L’assalto al parlamento e altri edifici governativi di domenica a Brasilia da parte dei sostenitori dell’ex presidente Jair Bolsonaro non è arrivato in maniera inaspettata. Il clima politico in Brasile è teso da diversi anni, la retorica di Bolsonaro ha più volte evocato la possibilità di un’azione violenta e in questi mesi è stato sottolineato in varie occasioni come la democrazia brasiliana attraversasse un momento di vulnerabilità. Modalità e sviluppi dell’assalto sono stati molto simili all’attacco al Congresso americano del 6 gennaio 2021 compiuto dai sostenitori dell’ex presidente Donald Trump, così come le accuse, false, di brogli nelle due elezioni presidenziali, ripetute a lungo anche in assenza di alcuna prova. Trump e Bolsonaro hanno visioni politiche simili e relazioni strette: si sono affidati in momenti diversi agli stessi consiglieri, a partire da Steve Bannon, ex stratega del presidente americano e riferimento dell’estrema destra statunitense.

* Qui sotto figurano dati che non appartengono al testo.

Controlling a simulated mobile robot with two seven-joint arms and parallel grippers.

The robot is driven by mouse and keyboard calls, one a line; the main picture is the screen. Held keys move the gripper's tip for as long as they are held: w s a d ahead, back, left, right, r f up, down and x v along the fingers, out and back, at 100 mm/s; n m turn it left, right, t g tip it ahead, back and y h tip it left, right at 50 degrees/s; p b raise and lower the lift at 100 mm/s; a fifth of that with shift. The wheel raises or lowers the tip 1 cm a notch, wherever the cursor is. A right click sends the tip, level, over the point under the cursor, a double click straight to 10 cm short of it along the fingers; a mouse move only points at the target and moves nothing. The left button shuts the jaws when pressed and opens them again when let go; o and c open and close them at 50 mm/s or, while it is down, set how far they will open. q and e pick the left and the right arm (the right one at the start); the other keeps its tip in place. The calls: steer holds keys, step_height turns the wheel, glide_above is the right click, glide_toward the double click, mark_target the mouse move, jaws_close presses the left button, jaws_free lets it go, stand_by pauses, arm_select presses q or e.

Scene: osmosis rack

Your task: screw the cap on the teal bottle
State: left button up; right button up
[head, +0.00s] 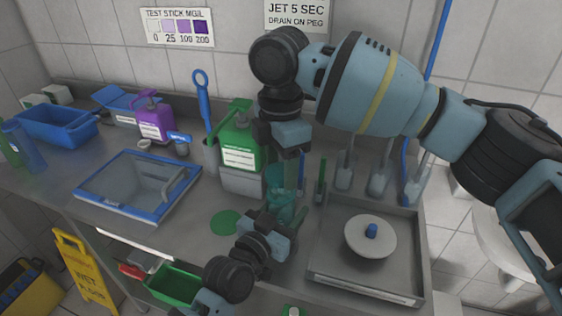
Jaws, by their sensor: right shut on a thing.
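The see-through teal bottle (277,183) stands on the counter between my two grippers, partly covered by them. My right gripper (291,182) points straight down from above at the bottle's top. It is shut on the cap, which is mostly hidden by the jaws; whether the cap touches the bottle's neck cannot be told. My left gripper (287,217) reaches up from the front to the bottle's lower part. Its fingers overlap the bottle in the picture, and whether they are shut on it is unclear.
A green jug (240,139) stands close behind left. A steel tray (362,285) with a white blue-knobbed lid (369,237) lies right, with clear cylinders (378,179) behind. A flat green disc (225,222) lies left. A blue-framed sink cover (137,186) is farther left.

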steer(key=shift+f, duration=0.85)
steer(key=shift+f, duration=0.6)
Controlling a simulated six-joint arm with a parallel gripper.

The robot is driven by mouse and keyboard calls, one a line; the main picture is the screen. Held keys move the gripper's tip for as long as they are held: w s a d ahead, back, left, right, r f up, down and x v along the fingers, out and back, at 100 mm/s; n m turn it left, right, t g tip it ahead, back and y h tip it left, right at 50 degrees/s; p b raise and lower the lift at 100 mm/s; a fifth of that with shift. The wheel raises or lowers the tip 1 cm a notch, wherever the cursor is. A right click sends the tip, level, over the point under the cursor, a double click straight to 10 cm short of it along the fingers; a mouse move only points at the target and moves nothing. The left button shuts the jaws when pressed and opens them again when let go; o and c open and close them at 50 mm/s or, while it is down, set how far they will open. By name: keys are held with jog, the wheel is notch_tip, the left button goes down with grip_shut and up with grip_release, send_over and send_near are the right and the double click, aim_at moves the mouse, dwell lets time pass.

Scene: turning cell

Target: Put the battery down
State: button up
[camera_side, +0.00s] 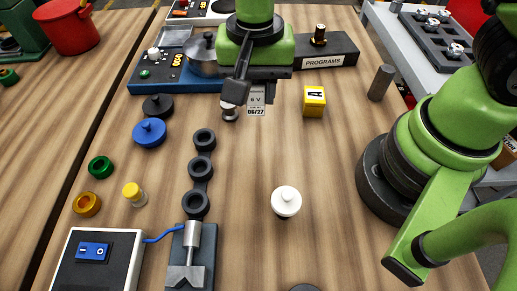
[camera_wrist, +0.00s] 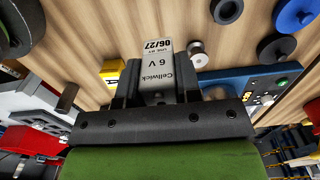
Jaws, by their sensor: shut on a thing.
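The battery (camera_wrist: 158,70) is a pale grey block with a printed label reading Cellwick, 6 V and 06/27. In the side view the battery (camera_side: 256,101) hangs below my gripper (camera_side: 250,86), partly hidden by a dark finger. In the wrist view my gripper (camera_wrist: 158,88) is shut on it, with a dark finger on each side. A small metal knob (camera_side: 229,112) stands just left of the battery, and a yellow block marked A (camera_side: 314,101) is to its right. I cannot tell how far the battery's lower end is from the wooden table (camera_side: 245,165).
A blue machine (camera_side: 178,72) and a black PROGRAMS block (camera_side: 325,52) stand behind. A dark cylinder (camera_side: 381,82) is at the right. Black rings (camera_side: 201,168) stand in a row in front, with a white knob (camera_side: 286,201) to their right. The table between is clear.

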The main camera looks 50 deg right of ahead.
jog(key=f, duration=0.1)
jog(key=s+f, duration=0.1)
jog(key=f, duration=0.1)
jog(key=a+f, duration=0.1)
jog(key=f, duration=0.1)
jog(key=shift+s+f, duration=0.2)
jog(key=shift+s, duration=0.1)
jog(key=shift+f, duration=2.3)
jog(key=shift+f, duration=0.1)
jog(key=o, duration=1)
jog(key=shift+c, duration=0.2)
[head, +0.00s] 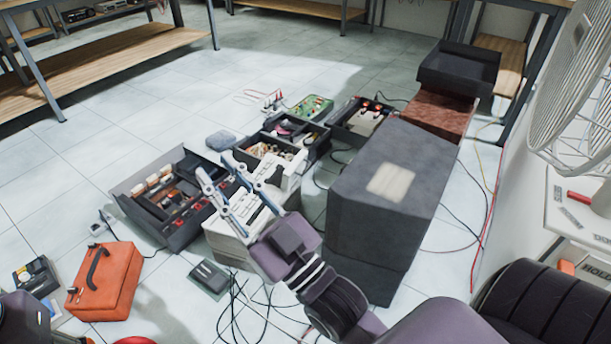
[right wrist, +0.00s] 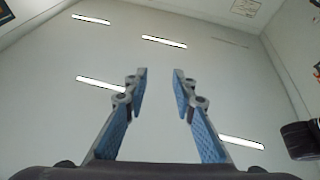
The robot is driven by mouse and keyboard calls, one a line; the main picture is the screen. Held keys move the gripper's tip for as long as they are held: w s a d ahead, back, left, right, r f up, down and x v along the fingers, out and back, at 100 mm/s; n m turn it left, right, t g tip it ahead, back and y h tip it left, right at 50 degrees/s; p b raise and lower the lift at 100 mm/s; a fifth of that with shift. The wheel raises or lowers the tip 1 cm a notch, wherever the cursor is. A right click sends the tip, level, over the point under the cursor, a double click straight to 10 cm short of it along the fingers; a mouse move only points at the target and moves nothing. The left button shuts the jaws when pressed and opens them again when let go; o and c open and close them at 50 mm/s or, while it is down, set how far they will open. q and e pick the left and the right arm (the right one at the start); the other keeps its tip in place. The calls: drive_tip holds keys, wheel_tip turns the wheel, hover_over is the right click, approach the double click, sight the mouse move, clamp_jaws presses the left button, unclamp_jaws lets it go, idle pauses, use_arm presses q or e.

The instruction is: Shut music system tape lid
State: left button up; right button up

Il percorso che ha portato ai due assalti, al Congresso di Washington e ai palazzi governativi di Brasilia, ha molti punti in comune. In Brasile alcune peculiarità lo hanno reso potenzialmente più pericoloso: la democrazia nel paese ha una storia più recente e meno consolidata, il potere dei militari è maggiore e le ingerenze dei generali nel dibattito politico più frequenti. L’ascesa politica di Jair Bolsonaro, ex capitano dell’esercito eletto presidente nel 2018 dopo oltre 25 anni da deputato federale per lo stato di Rio de Janeiro, ha ulteriormente radicalizzato le contrapposizioni politiche che erano già molto forti in Brasile. Nel giugno 2016 la presidente di sinistra Dilma Rousseff era stata destituita con l’accusa di aver truccato i dati sul deficit di bilancio, accusa rivelatasi poi falsa.

Ampiamente in ritardo nei sondaggi nelle elezioni dello scorso autunno, l’ex presidente aveva condotto l’ultima campagna elettorale descrivendola come una battaglia tra il bene e il “diavolo”, identificato in Lula. Dopo la sconfitta al ballottaggio Bolsonaro non aveva presenziato al passaggio di consegne di inizio anno, trasferendosi invece in Florida, negli Stati Uniti.

Intanto i presìdi di fronte alle caserme e al parlamento dei suoi sostenitori erano continuati, organizzati sui social, mentre secondo la stampa americana si erano fatti più frequenti gli incontri fra il figlio Eduardo e altri uomini del suo entourage con esponenti dell’estrema destra americana come Steve Bannon o Jason Miller, ex portavoce di Trump. La crisi provocata dall’assalto si è chiusa per la compattezza delle istituzioni, mentre l’estrema polarizzazione della politica brasiliana continuerà a essere un problema per la normale vita democratica del paese. Il nuovo presidente Lula si è ripromesso, nelle prime dichiarazioni dopo aver assunto l’incarico, di “riunire una nazione divisa”. 

Nel caso specifico dell’assalto di domenica, poi, gli eventi sono stati favoriti da un certo spirito di emulazione rispetto all’insurrezione del 2021 al Congresso americano: alcuni media hanno anche sottolineato la presenza di slogan molto simili, o addirittura in portoghese e in inglese, ipotizzando influenze e infiltrazioni da parte del movimento “Stop the steal” statunitense (quello che aveva guidato le rivolte a Washington).

Se è vero, come diceva Churchill che “la democrazia è la peggior forma di governo, eccezion fatta per tutte quelle altre forme che si sono sperimentate finora”, adesso sappiamo anche che è molto fragile e che mantenerla dipende dall’impegno di ciascuno di noi.